Geoengineering: Scientists Debate Risks Of Sun-Blocking And Other Climate Tweaks To Fight Warming
To the quiet green solitude of an English country estate they retreated, to think the unthinkable.
Scientists of earth, sea and sky, scholars of law, politics and philosophy: In three intense days cloistered behind Chicheley Hall's old brick walls, four dozen thinkers pondered the planet's fate as it grows warmer, weighed the idea of reflecting the sun to cool the atmosphere and debated the question of who would make the decision to interfere with nature to try to save the planet.
The unknown risks of "geoengineering" – in this case, tweaking Earth's climate by dimming the skies – left many uneasy.

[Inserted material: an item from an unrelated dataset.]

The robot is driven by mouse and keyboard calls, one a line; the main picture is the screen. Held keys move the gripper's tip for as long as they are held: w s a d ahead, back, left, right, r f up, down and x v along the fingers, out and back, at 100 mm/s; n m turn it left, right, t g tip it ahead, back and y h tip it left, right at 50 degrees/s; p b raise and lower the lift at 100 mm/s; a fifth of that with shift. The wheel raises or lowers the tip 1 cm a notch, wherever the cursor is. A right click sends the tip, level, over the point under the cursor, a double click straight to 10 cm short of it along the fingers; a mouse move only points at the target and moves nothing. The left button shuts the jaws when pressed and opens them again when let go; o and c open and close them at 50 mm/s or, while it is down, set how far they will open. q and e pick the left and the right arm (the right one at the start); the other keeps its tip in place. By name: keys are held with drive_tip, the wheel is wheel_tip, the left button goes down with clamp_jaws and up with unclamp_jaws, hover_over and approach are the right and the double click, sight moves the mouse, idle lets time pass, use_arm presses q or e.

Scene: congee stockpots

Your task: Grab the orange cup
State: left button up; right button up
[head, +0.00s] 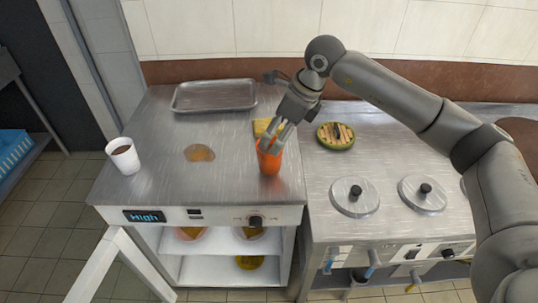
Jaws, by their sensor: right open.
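The orange cup (269,161) stands upright on the metal counter (160,165), near its right front part. My right gripper (271,140) comes down from above and behind, with its fingers at the cup's rim. The fingers are open and overlap the upper part of the cup in the picture. I cannot tell whether a finger is inside the cup or touching it. The fingers hide part of the rim. My left gripper is not in view.
A metal tray (214,95) lies at the back. A yellow item (262,126) is behind the orange cup. A green dish (335,135) and lidded stockpots (354,196) are to the right.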

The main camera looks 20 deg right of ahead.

"If we could experiment with the atmosphere and literally play God, it's very tempting to a scientist," said Kenyan earth scientist Richard Odingo. "But I worry."
Arrayed against that worry is the worry that global warming – in 20 years? 50 years? – may abruptly upend the world we know, by melting much of Greenland into the sea, by shifting India's life-giving monsoon, by killing off marine life.
If climate engineering research isn't done now, climatologists say, the world will face grim choices in an emergency. "If we don't understand the implications and we reach a crisis point and deploy geoengineering with only a modicum of information, we really will be playing Russian roulette," said Steven Hamburg, a U.S. Environmental Defense Fund scientist.